I'll be back in two minutes
The old trick of 'I'll come and check on you in X minutes' works for some toddlers. Say something along the lines of: “I'll just be in my bedroom and I'll come and check on you in two minutes if you're quiet, otherwise I'll go downstairs.” Some toddlers are persuaded by this, but do remember to check on them, otherwise they'll get very annoyed and won't believe you next time.
Also known as 'gradual retreat', this method does what it says on the tin, and involves you moving further and further away from your toddler each night (without causing them distress) until you're eventually so far away you're skipping downstairs where your glass of Rioja and the telly awaits. Gradual withdrawal is a good technique for more anxious and tearful children.
If you're already cuddling your child to sleep, then try one night just holding his hand, perhaps the next night sitting on his bed, and so on. The idea is your child is still comforted but you move further away each night.
Controlled crying and rapid return
Controlled crying is controversial, as many Talk discussion show, because it involves letting the child cry and not comforting them.
With this technique, you follow your usual bedtime routine, then put the child to bed and leave (like in the films). Unlike in films, of course, your toddler's then likely to start crying. With controlled crying, you do not go back to comfort them. Instead, you return to check on them after (for example) five minutes. Then you increase the amount of time in between each 'checking' – for example, you might leave it six minutes, or ten minutes, or 15 minutes.
Whether this approach is right for you and your child is up to you. If you've reached the uncontrolled crying stage (yourself, that is) it might be worth a try. It's worth reading up about controlled crying before you try it and, of course, it's important to talk to your toddler about what will happen beforehand, otherwise your odd behaviour might freak them out.
Unlike babies, toddlers are able to get out of bed, so when you are using crying techniques on toddlers you need to employ 'rapid return' – returning the child rapidly to her bed.
Some parents don't actually bother with the 'returning' part – and just set up a baby gate on the toddler's bedroom door so she can't escape.
Getting your toddler to stay asleep
Over the course of a night, humans sleep in cycles of lighter and deeper sleep. Like toddlers, adults also sleep in cycles, but when we get to the ‘wakeful' stage of light sleep, we tend to turn over and go back to sleep, rather than screaming for mummy at the top of our voices.
Annoyingly, because your toddler's sleep cycles are not the same as your own, your wakeful toddler is likely to scream loudly just as you are entering deep sleep, so your own sleep cycles are disrupted and you feel rubbish the next day, a phenomenon with which many parents are familiar.
Here are a few approaches you can try to get your toddler to sleep through till morning (which in toddler terms is still usually hours before the rest of the human race surfaces):
The first rule of dealing with night-time waking is to be very, very dull. If you give in to your toddler's demands for warm bottles of milk, stories or CBeebies, then your toddler will learn that making a fuss yields positive results.

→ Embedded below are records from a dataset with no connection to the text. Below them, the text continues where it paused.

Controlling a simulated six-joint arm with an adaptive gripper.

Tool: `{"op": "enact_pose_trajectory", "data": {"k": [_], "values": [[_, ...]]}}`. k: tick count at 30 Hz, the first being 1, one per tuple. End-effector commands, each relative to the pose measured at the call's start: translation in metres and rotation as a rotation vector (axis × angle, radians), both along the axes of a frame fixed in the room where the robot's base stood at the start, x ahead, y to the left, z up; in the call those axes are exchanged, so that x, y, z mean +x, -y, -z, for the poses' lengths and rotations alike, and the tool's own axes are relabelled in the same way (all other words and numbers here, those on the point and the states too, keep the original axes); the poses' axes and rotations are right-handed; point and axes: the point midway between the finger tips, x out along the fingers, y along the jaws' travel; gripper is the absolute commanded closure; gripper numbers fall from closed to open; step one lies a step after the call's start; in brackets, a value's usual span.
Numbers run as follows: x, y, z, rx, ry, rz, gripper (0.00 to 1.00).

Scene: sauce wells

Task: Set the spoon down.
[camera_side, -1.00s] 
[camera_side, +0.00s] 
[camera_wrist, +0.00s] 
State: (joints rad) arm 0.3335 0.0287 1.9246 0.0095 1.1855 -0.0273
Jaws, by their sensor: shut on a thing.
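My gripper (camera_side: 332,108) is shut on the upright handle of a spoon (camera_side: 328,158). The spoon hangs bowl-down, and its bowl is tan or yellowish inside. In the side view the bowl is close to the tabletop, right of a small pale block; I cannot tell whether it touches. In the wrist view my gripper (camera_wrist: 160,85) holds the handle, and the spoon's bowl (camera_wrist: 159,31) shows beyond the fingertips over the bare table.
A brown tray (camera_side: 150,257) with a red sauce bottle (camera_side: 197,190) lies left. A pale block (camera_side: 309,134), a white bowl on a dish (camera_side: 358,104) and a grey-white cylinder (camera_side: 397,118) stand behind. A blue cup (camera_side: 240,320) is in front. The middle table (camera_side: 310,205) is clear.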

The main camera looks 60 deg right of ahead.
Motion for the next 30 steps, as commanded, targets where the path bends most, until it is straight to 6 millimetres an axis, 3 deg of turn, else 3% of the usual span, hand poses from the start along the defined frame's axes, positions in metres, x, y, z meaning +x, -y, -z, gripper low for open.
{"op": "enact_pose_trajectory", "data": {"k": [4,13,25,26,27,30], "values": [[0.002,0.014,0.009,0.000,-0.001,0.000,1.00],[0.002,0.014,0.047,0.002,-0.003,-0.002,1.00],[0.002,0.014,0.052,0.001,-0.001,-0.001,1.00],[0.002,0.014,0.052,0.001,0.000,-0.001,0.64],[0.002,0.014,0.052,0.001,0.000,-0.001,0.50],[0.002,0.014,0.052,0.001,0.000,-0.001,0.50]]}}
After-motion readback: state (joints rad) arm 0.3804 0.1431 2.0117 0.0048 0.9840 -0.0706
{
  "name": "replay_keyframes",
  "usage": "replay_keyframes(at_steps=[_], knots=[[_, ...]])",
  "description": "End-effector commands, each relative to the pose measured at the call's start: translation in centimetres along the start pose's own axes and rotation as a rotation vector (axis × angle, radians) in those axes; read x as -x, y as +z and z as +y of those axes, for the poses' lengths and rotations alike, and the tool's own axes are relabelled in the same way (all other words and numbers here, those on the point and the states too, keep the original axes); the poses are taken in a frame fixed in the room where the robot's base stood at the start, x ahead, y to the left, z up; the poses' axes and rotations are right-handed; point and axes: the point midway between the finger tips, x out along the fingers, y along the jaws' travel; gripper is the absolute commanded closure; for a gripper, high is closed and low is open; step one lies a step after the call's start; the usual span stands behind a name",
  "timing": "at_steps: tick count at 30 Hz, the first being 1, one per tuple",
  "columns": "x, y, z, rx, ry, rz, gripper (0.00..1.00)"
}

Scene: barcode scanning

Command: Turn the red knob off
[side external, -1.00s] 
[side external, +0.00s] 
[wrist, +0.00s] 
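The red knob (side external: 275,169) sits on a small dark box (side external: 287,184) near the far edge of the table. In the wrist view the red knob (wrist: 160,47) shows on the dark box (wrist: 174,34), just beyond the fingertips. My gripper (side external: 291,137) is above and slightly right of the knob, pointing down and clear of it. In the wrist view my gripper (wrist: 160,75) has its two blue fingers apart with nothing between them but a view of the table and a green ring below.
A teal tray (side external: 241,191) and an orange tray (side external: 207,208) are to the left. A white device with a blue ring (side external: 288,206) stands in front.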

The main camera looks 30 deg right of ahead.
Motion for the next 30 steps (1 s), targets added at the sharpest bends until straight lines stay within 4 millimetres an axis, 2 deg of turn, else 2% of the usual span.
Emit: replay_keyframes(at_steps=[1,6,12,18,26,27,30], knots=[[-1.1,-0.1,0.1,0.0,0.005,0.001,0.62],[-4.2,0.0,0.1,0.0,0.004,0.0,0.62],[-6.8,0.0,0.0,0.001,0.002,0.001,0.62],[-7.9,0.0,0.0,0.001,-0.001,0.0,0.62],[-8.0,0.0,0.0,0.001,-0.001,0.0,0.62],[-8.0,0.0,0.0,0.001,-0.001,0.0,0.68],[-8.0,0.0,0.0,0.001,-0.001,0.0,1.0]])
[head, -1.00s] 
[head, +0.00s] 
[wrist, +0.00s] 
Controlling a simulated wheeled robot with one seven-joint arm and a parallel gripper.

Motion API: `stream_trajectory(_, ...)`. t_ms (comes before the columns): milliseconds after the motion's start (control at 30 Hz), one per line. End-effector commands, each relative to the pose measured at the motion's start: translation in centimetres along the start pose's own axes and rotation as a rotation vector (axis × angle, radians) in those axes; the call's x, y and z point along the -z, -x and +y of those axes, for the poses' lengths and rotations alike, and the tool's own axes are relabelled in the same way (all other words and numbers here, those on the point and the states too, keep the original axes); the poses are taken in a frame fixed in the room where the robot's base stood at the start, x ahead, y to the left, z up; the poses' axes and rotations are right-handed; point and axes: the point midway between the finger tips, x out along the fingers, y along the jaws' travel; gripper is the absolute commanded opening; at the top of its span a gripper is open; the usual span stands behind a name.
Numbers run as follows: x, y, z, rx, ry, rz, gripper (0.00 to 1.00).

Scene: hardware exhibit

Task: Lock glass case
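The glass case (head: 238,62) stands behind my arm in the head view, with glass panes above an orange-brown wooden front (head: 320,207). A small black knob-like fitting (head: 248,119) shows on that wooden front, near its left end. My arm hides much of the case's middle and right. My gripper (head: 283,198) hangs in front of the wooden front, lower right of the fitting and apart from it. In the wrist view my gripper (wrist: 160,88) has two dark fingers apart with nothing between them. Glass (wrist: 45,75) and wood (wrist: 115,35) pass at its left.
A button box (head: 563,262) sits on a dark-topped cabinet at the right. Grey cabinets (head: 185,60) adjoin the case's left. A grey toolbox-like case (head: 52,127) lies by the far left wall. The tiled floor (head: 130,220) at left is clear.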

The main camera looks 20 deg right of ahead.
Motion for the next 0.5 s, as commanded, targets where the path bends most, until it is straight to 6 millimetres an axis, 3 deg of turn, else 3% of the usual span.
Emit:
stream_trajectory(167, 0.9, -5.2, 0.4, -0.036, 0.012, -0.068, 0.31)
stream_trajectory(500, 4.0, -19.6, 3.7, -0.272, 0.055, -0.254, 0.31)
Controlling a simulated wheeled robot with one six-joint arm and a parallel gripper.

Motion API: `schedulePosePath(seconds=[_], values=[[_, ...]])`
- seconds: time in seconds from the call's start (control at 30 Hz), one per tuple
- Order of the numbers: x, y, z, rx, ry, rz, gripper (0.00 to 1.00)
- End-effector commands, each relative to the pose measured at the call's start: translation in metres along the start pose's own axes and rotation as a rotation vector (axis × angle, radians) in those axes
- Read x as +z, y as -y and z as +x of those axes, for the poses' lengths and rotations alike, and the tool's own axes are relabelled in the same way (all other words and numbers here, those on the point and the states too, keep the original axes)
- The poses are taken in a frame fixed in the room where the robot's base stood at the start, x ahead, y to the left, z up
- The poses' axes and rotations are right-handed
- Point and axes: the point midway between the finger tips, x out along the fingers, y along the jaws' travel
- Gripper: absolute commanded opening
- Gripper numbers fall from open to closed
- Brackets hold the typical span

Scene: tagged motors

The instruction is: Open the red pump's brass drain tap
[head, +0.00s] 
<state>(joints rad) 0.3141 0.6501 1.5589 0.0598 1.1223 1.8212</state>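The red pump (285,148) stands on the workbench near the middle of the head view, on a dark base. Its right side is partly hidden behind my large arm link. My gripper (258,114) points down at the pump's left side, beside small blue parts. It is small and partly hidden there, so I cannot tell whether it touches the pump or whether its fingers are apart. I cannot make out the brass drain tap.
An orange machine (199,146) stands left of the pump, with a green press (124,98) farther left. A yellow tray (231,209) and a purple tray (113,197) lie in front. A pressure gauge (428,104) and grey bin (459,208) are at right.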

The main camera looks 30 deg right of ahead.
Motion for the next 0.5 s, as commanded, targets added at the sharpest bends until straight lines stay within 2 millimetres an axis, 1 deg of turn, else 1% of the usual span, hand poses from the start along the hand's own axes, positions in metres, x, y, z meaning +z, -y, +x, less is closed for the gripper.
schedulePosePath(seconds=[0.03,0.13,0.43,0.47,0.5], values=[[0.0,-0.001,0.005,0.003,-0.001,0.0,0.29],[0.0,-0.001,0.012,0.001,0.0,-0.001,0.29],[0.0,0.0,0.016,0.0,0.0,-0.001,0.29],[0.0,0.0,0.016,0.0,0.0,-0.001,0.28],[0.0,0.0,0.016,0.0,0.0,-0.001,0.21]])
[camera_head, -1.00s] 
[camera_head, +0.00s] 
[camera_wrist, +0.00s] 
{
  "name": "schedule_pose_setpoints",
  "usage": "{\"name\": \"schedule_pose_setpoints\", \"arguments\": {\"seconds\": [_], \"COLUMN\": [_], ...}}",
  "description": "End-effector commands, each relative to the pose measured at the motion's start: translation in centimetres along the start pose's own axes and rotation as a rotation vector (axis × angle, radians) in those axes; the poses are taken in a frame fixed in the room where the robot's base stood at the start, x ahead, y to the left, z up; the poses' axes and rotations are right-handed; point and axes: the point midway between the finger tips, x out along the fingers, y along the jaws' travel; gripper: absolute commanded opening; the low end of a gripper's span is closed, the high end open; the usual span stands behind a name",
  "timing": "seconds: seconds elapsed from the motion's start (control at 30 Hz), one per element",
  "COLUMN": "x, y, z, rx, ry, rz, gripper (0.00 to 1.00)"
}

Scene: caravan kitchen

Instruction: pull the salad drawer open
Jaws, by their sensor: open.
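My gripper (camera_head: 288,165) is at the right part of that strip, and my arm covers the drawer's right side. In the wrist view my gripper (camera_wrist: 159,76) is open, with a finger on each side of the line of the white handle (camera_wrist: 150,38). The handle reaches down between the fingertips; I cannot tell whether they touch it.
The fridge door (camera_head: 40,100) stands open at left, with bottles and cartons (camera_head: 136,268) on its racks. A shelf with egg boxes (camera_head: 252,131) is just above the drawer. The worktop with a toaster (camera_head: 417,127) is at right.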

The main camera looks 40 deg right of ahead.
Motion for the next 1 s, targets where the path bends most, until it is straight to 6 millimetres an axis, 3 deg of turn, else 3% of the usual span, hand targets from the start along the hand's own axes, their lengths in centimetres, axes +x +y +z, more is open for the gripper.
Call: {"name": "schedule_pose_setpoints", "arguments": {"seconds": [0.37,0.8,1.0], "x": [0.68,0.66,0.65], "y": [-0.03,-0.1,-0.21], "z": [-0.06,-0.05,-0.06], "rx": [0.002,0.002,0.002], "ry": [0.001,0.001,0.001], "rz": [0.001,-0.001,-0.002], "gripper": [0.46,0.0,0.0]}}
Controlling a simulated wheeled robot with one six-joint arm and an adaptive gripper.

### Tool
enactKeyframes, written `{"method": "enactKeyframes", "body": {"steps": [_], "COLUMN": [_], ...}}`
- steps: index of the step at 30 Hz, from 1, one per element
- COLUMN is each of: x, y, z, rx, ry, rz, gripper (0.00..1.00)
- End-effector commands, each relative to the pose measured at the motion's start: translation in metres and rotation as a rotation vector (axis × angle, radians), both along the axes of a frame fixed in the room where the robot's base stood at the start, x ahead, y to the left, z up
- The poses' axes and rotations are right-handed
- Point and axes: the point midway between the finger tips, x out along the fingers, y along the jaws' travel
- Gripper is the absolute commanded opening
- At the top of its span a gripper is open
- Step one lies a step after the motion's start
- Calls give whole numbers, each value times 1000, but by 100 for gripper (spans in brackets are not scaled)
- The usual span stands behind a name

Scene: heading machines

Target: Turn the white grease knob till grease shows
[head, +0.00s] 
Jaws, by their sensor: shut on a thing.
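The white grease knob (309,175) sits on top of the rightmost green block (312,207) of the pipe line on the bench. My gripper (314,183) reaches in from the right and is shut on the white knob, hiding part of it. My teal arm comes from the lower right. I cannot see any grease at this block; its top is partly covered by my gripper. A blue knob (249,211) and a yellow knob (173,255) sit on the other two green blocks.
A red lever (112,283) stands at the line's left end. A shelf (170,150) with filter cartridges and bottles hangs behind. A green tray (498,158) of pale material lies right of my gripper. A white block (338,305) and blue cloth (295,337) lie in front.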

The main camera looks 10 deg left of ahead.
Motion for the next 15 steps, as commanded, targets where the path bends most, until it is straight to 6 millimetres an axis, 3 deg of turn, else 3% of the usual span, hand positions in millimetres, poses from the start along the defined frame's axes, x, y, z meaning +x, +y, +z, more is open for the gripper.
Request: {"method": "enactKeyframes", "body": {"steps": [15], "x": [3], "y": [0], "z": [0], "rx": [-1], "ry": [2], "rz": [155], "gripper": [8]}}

If you're just a very boring person who stumbles in, places them back in bed and tells them to 'shhhh', then, as one mum advises: 'Eventually, they'll realise they are getting all they are going to get, and will hopefully settle better.'
The idea of co-sleeping is that the unsettled toddler will be more settled in the parental bed, so everyone will get more sleep. Not having to get up to deal with night-time shouting can be more restful, and toddlers often stop waking fully in the night when they find mummy or daddy next to them already.
Some parents operate 'co-sleeping lite' and have a bed available in their bedroom for night-time wanderers to crash in.
If you want to stop your toddler getting up in the night and coming into your room, you might want to try repetitive replacement – consistently hauling yourself out of bed and putting your toddler back into her own bed.
It requires resolve, which isn't always easy to muster in the middle of the night, but it teaches your toddler that getting into your bed is not an option.
Staying by their side
This method is really a variation on repetitive replacement. Some toddlers – the type to race after you or rampage around the house – can't really be left to it, so lots of parents find the best thing to do is to stay with them during night-time waking.
Any approach will take a while to get used to, but you need to keep at it if you want to stop the night-time wanderings. Most Mumsnetters agree that 'one or two weeks of being really tough is all it takes'.
I told my son three smiley faces on the chart equalled a treat and, to get one, he needed to stay in his room all night. It worked and, in the morning, he ran out calling for his sticker.
If all of the above fail, you may have to resort to serious bribery.
Early morning waking
Early morning wakers make for a special type of hell. Your first approach should be to tell your toddler that it is still night-time and she should go back to sleep. But doing absolutely anything to get them back to sleep at this time of the morning is perfectly acceptable, whether that means cuddling them or bringing them into your bed.
How to deal with persistent early-morning wakers
One technique some Mumsnetters recommend trying is called 'wake-to-sleep'. The theory is that, if you rouse your toddler slightly from their deep sleep an hour before their usual waking-up time, and then leave them to resettle, you might disrupt their sleep pattern so they won't wake at the usual time.
So if they normally wake at 5am, you'll need to set your alarm for 4am (yes, we know it's horrific) and then go in and rouse them – just enough so they're nearly awake but will settle back to sleep again.
After three days you can let them sleep through and see if they will naturally wake at a more respectable hour. If not, you can try it for five or six days in a row (what fun!) and then let them sleep through.
Teach older toddlers when it's morning
For older toddlers, it might be worth investing in a 'morning clock', which is specifically marketed at parents trying to tackle this problem. The clock will change at a specified hour (e.g. a rabbit face will open its eyes) and you can instruct your toddler not to wake until this transformation has occurred.
Alternatively, you could use a standard digital clock and tell your toddler not to get up until the first number is seven, or whatever (this does rely on them being able to read numbers in the correct order). Or perhaps put a lamp on a timer and tell your toddler that, if the lamp's off, it's still night-time, and she needs to stay in bed until the lamp is on.